Consider: Education’s perspective changes yearly. God’s Word never changes.
“The blood shall be a sign for you, on the houses where you are. And when I see the blood, I will pass over you, and no plague will befall you to destroy you, when I strike the land of Egypt.” – Exodus 12:13 ESV
As a final step in the liberation of His people, God warned that He would strike down all the firstborn males – human and animal – in Egypt. But He also offered protection to the Israelites. An angel would pass by homes with blood on the doorpost, as long as this was blood from a one-year-old male lamb “without blemish” (v. 5).

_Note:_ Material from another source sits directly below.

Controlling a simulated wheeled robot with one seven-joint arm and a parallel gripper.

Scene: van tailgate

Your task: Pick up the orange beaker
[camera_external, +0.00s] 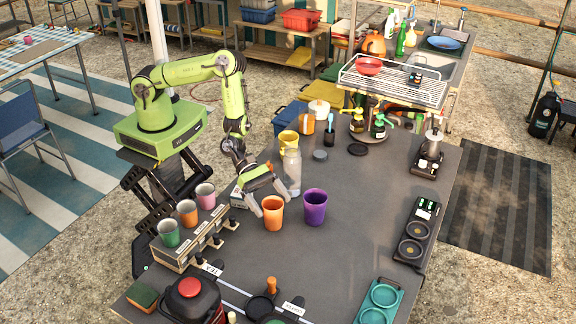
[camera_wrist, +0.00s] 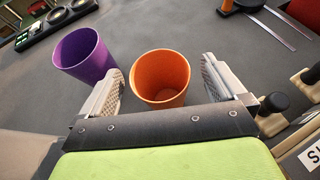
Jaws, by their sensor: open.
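The orange beaker (camera_external: 273,213) stands upright on the dark grey table. In the wrist view the orange beaker (camera_wrist: 161,80) is between my two fingers, a little beyond their tips, with its open mouth toward the camera. My gripper (camera_external: 266,204) is open and empty, low over the table at the beaker's left in the external view. In the wrist view my gripper (camera_wrist: 163,78) has a finger on each side of the beaker, with a gap on both sides. Whether a finger touches it in the external view, I cannot tell.
A purple beaker (camera_external: 315,206) stands close at the right; in the wrist view the purple beaker (camera_wrist: 85,55) is beside the left finger. A clear bottle (camera_external: 292,172) stands behind my gripper. A rack with several cups (camera_external: 187,212) stands at the left.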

This protection was provided for the Jews and also for anyone who agreed to His conditions (v. 48). God kept His Word. At midnight, all the firstborn males were killed except in the houses protected by the blood.
This became the foundation for the Passover feast. It was to be “a memorial day,” a “feast to the Lord” to be kept throughout all generations (v. 14). And it was to be a sign, a day to remember how God had delivered them and set them free (Exodus 13:3).
These Passover principles still are true for believers. The Bible tells us that Jesus is “the Lamb of God, for He takes away the sin of the world” (John 1:29). Just like the lamb of the Passover, Jesus’ blood provides deliverance, protection, and freedom. His blood “cleanses us from all sin” (1 John 1:7).
Passover begins at sundown today. Make this a season of reflection, to remember all God has done for you. Be sure you are protected by the blood of Jesus and that your sins have been forgiven.